The Federal High Court in Abuja on Thursday ordered the State Security Service(SSS) to release Omoyele Sowore, the Sahara Reporters Publisher, and Olawale Bakare, his co-accused, within 24 hours.
Justice Ijeoma Ojukwu gave the order on Thursday, following the agency’s disobedience to a court order to release them.
The Federal High Court had ordered the immediate release of Messrs Sowore and Bakare from prison on October 21.
In a court order dated November 12, the judge said the SSS must release Mr Sowore as directed by the court or it’s topmost official would be guilty of contempt and liable to be committed to prison.
Mr Sowore, who was arrested on August 3 by the SSS for planning a protest popularised with the hashtag #RevolutionNow, was granted bail for the second time on October 18.
SSS did not respect a previous bail granted the defendant on September 24.
The two accused persons are facing a seven-count charge of treasonable felony, fraud, cyber-stalking and insulting President Muhammadu Buhari.
There have been growing calls for their release, with many condemning the government of President Buhari for their arrests and charges.
Mr Sowore’s lawyer, Femi Falana, defended his client’s choice of the word “revolution” for the August 5 protest that later held in some parts of the country.
The lawyer said even the Supreme Court does not regard a revolution as an offence.
“Even a coup that sustains the status quo has been said not to be a revolution by the Supreme Court,” he said.
At the resumed hearing of the matter on Thursday, Justice Ojukwu gave the order for the release within 24 hours, saying that the SSS has no justifiable reason to continue to hold Mr Sowore and Mr Bakare in custody after she signed the warrants for their release.
The prosecuting lawyer, Hassan Liman, had insisted that the SSS did not refuse to comply with the order of the court.

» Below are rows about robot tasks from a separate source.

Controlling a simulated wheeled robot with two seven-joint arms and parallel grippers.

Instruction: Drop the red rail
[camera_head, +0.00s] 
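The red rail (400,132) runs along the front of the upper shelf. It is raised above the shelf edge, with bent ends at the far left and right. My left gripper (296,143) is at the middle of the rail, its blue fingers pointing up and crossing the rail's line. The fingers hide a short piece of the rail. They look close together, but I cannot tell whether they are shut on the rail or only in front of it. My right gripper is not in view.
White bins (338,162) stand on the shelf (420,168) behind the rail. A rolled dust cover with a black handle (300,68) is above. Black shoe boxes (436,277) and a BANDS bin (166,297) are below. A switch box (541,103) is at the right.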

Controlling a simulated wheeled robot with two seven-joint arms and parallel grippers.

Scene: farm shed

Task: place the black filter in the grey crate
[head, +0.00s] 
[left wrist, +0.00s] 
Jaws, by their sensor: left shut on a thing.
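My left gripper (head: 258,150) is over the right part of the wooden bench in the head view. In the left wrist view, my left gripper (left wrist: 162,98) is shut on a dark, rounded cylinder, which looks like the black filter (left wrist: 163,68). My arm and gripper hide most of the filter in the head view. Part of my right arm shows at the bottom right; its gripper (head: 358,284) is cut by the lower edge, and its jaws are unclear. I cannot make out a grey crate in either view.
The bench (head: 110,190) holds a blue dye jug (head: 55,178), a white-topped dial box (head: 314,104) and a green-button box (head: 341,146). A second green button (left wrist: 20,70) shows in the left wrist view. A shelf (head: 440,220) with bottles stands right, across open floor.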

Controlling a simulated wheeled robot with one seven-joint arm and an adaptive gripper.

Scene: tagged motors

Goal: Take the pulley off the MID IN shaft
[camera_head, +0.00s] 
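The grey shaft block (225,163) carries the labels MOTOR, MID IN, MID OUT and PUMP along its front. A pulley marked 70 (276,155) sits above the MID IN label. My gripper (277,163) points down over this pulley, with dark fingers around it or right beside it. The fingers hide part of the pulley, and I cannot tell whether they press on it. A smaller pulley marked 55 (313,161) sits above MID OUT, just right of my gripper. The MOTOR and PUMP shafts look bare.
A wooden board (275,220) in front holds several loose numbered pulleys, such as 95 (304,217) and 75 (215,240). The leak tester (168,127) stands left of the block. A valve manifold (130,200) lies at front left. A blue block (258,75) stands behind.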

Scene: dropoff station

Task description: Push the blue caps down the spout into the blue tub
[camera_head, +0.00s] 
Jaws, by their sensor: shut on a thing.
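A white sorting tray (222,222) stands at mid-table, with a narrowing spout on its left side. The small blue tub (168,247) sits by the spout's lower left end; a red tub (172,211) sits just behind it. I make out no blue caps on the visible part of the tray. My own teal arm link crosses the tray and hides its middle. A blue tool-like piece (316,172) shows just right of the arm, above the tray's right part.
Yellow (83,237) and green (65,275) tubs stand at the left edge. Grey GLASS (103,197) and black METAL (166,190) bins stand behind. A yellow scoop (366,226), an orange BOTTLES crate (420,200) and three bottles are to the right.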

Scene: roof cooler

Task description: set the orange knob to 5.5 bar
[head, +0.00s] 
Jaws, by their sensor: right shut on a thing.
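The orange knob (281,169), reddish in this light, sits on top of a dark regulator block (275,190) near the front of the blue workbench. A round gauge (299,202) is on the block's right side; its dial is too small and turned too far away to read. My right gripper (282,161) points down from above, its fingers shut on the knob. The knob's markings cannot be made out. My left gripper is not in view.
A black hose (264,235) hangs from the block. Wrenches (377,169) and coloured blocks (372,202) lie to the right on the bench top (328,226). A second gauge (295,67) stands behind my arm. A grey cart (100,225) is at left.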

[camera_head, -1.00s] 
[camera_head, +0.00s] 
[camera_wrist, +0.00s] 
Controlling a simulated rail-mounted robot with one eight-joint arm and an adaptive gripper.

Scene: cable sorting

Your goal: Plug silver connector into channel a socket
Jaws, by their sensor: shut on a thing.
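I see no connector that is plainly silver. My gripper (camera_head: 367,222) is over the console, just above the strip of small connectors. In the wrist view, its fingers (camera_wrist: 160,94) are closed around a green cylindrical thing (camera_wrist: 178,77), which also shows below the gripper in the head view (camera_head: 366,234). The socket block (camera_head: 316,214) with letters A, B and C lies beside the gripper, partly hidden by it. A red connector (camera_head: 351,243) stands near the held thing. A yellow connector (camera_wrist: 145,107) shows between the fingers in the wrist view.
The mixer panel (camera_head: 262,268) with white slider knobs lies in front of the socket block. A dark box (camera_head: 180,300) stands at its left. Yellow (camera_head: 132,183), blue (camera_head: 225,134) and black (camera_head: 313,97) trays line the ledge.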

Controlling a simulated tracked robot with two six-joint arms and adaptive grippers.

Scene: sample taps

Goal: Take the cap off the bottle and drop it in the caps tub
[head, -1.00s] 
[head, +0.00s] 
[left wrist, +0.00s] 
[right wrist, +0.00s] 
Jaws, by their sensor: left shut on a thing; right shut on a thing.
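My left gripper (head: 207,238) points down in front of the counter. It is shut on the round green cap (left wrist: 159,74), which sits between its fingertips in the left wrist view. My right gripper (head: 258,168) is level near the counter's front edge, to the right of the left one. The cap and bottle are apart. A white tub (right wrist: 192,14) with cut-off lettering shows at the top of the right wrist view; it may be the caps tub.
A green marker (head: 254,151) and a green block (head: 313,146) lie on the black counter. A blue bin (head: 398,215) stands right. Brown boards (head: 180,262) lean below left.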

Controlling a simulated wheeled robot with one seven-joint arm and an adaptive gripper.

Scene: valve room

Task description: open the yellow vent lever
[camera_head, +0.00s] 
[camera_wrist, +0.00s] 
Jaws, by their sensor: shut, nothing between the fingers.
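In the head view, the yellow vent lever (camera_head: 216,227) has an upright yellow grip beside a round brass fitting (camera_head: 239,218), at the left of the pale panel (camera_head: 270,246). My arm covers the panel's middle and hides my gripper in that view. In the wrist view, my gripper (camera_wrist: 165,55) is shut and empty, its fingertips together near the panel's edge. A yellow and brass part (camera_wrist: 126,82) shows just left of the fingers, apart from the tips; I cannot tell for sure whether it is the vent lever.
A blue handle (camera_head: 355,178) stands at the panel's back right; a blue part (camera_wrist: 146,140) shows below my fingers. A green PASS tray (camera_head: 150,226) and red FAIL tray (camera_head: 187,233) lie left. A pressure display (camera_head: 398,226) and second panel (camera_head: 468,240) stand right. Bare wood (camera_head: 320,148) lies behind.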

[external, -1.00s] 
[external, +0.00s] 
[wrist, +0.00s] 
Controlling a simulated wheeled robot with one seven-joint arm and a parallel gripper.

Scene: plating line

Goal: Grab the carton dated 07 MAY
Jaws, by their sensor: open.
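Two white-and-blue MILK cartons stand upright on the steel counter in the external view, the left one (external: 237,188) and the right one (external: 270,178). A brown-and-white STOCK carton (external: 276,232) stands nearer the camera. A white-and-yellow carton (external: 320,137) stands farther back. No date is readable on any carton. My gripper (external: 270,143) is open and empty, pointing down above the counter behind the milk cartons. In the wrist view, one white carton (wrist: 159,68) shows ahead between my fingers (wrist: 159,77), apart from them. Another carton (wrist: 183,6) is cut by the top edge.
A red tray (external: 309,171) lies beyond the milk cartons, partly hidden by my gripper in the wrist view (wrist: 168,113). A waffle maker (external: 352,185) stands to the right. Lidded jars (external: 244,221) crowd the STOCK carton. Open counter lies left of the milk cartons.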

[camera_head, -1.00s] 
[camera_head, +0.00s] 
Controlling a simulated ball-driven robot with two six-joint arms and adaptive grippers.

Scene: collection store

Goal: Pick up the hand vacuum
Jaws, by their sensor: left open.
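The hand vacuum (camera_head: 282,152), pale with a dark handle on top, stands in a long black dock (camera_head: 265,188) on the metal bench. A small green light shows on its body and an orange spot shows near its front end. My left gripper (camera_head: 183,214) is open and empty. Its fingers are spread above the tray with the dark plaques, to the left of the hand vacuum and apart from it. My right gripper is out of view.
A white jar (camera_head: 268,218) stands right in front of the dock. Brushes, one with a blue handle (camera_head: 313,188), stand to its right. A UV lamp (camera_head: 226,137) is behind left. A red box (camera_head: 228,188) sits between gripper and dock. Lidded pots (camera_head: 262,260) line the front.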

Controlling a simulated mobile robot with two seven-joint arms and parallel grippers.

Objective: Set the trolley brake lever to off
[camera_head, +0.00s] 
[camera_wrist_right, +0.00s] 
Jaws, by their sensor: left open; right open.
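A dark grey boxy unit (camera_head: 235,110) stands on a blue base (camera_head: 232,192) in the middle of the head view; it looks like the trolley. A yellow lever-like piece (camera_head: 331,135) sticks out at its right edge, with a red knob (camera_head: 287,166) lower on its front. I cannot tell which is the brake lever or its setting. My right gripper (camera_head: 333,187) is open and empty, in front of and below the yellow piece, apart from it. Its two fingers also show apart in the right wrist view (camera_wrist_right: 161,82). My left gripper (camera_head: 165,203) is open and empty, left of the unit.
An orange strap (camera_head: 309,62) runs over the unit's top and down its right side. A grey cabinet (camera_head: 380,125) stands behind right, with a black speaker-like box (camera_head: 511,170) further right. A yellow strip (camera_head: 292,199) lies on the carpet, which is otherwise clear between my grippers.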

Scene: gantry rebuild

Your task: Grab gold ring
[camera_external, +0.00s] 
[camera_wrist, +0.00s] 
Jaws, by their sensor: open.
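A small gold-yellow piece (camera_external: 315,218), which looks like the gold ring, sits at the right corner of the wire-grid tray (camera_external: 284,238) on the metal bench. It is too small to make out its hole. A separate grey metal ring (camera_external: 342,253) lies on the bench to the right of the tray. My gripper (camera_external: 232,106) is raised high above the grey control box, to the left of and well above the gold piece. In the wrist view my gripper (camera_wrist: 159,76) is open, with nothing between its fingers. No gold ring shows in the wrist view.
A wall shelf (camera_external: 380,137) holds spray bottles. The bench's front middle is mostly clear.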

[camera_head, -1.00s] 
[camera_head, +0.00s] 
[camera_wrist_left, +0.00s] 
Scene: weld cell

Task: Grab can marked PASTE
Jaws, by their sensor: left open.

Mr Liman said no order of the court had been violated, adding that none would be violated.
The senior counsel said the prosecution does not even want the defendants in their custody.
Following this, the judge asked him why have they not been released, a question which left the counsel tongue-tied.
Justice Ojukwu insisted that she signed the bail order and she could not understand why it has not been complied with.
The judge said the matter will not continue, adding that since today’s matter was adjourned at their instance, she would award a cost of N100,000 against the prosecution.
“The failure of the prosecution to carry out the order of the court to serve the defence and in view if this adjournment is at the instance of the prosecution. And in view of section 396 of ACJA, I will award the cost of N100,000 against the prosecution. And in view of the refusal of the prosecution to release the defendant, this court will give the prosecution the next 24 hours to comply with the order of court,” she said.
Mrs Ojukwu insisted that the law cannot change for anybody and all must respect the law.
The court adjourned to December 6 for a report on the court’s order.